What needs to be done: Without skipping anything, write out each record below exactly.

Collected data
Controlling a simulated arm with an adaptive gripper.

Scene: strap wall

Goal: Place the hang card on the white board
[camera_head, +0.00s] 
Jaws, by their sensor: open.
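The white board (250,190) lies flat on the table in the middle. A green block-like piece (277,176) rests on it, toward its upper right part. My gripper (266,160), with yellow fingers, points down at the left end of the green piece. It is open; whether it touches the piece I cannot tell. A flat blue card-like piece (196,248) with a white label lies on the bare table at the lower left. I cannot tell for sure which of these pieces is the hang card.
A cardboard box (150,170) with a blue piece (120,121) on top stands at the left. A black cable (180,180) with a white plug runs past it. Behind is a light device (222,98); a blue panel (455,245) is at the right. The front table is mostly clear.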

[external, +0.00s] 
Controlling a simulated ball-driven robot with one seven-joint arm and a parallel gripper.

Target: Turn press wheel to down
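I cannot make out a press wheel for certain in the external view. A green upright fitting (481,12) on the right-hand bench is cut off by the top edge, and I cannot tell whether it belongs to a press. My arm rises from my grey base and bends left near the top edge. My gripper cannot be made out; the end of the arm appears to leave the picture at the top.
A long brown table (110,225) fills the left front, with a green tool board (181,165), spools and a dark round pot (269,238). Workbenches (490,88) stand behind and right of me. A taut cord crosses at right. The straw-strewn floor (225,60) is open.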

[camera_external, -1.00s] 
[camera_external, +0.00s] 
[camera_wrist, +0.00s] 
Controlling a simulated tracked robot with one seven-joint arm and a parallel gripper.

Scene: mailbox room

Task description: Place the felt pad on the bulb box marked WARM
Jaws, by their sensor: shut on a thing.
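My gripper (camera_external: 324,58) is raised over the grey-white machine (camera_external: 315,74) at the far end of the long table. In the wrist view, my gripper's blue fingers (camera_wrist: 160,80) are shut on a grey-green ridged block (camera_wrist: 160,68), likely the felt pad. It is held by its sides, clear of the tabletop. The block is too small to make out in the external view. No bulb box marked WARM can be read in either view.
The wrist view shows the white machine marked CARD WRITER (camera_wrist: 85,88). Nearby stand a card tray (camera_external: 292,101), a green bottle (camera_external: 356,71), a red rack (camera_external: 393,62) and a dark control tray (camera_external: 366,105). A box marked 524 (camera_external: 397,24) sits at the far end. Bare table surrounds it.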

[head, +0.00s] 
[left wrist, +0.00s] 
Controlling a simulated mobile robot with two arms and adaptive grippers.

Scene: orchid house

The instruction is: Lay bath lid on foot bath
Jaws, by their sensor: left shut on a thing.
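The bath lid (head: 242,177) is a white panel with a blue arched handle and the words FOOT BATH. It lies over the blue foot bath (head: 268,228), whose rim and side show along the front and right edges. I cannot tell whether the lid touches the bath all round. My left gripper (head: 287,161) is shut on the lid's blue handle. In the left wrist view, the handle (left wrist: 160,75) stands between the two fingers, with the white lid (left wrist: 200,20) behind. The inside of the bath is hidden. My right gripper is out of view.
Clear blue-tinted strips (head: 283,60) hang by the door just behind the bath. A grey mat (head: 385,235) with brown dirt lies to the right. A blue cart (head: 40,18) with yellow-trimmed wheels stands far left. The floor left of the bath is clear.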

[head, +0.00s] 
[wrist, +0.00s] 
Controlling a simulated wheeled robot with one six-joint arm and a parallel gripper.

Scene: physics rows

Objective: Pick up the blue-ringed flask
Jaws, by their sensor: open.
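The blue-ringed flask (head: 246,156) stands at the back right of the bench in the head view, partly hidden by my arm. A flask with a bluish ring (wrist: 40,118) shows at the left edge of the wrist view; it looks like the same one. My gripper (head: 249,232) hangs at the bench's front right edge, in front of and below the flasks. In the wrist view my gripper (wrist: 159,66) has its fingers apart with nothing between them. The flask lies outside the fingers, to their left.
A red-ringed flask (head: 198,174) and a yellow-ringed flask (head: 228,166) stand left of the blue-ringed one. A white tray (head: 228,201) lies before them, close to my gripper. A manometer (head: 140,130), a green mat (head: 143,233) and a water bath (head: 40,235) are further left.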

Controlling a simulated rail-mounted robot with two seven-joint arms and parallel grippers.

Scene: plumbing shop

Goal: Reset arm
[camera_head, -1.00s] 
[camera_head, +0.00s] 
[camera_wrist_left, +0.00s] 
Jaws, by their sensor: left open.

Correct output:
Controlling a simulated arm with an adaptive gripper.

Scene: strap wall

Goal: Place the hang card on the white board
[camera_head, +0.00s] 
Jaws, by their sensor: open.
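The white board (250,190) lies flat on the table in the middle. A green block-like piece (277,176) rests on it, toward its upper right part. My gripper (266,160), with yellow fingers, points down at the left end of the green piece. It is open; whether it touches the piece I cannot tell. A flat blue card-like piece (196,248) with a white label lies on the bare table at the lower left. I cannot tell for sure which of these pieces is the hang card.
A cardboard box (150,170) with a blue piece (120,121) on top stands at the left. A black cable (180,180) with a white plug runs past it. Behind is a light device (222,98); a blue panel (455,245) is at the right. The front table is mostly clear.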

[external, +0.00s] 
Controlling a simulated ball-driven robot with one seven-joint arm and a parallel gripper.

Target: Turn press wheel to down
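I cannot make out a press wheel for certain in the external view. A green upright fitting (481,12) on the right-hand bench is cut off by the top edge, and I cannot tell whether it belongs to a press. My arm rises from my grey base and bends left near the top edge. My gripper cannot be made out; the end of the arm appears to leave the picture at the top.
A long brown table (110,225) fills the left front, with a green tool board (181,165), spools and a dark round pot (269,238). Workbenches (490,88) stand behind and right of me. A taut cord crosses at right. The straw-strewn floor (225,60) is open.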

[camera_external, -1.00s] 
[camera_external, +0.00s] 
[camera_wrist, +0.00s] 
Controlling a simulated tracked robot with one seven-joint arm and a parallel gripper.

Scene: mailbox room

Task description: Place the felt pad on the bulb box marked WARM
Jaws, by their sensor: shut on a thing.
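My gripper (camera_external: 324,58) is raised over the grey-white machine (camera_external: 315,74) at the far end of the long table. In the wrist view, my gripper's blue fingers (camera_wrist: 160,80) are shut on a grey-green ridged block (camera_wrist: 160,68), likely the felt pad. It is held by its sides, clear of the tabletop. The block is too small to make out in the external view. No bulb box marked WARM can be read in either view.
The wrist view shows the white machine marked CARD WRITER (camera_wrist: 85,88). Nearby stand a card tray (camera_external: 292,101), a green bottle (camera_external: 356,71), a red rack (camera_external: 393,62) and a dark control tray (camera_external: 366,105). A box marked 524 (camera_external: 397,24) sits at the far end. Bare table surrounds it.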

[head, +0.00s] 
[left wrist, +0.00s] 
Controlling a simulated mobile robot with two arms and adaptive grippers.

Scene: orchid house

The instruction is: Lay bath lid on foot bath
Jaws, by their sensor: left shut on a thing.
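The bath lid (head: 242,177) is a white panel with a blue arched handle and the words FOOT BATH. It lies over the blue foot bath (head: 268,228), whose rim and side show along the front and right edges. I cannot tell whether the lid touches the bath all round. My left gripper (head: 287,161) is shut on the lid's blue handle. In the left wrist view, the handle (left wrist: 160,75) stands between the two fingers, with the white lid (left wrist: 200,20) behind. The inside of the bath is hidden. My right gripper is out of view.
Clear blue-tinted strips (head: 283,60) hang by the door just behind the bath. A grey mat (head: 385,235) with brown dirt lies to the right. A blue cart (head: 40,18) with yellow-trimmed wheels stands far left. The floor left of the bath is clear.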

[head, +0.00s] 
[wrist, +0.00s] 
Controlling a simulated wheeled robot with one six-joint arm and a parallel gripper.

Scene: physics rows

Objective: Pick up the blue-ringed flask
Jaws, by their sensor: open.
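The blue-ringed flask (head: 246,156) stands at the back right of the bench in the head view, partly hidden by my arm. A flask with a bluish ring (wrist: 40,118) shows at the left edge of the wrist view; it looks like the same one. My gripper (head: 249,232) hangs at the bench's front right edge, in front of and below the flasks. In the wrist view my gripper (wrist: 159,66) has its fingers apart with nothing between them. The flask lies outside the fingers, to their left.
A red-ringed flask (head: 198,174) and a yellow-ringed flask (head: 228,166) stand left of the blue-ringed one. A white tray (head: 228,201) lies before them, close to my gripper. A manometer (head: 140,130), a green mat (head: 143,233) and a water bath (head: 40,235) are further left.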

Controlling a simulated rail-mounted robot with two seven-joint arms and parallel grippers.

Scene: plumbing shop

Goal: Reset arm
[camera_head, -1.00s] 
[camera_head, +0.00s] 
[camera_wrist_left, +0.00s] 
Jaws, by their sensor: left open.

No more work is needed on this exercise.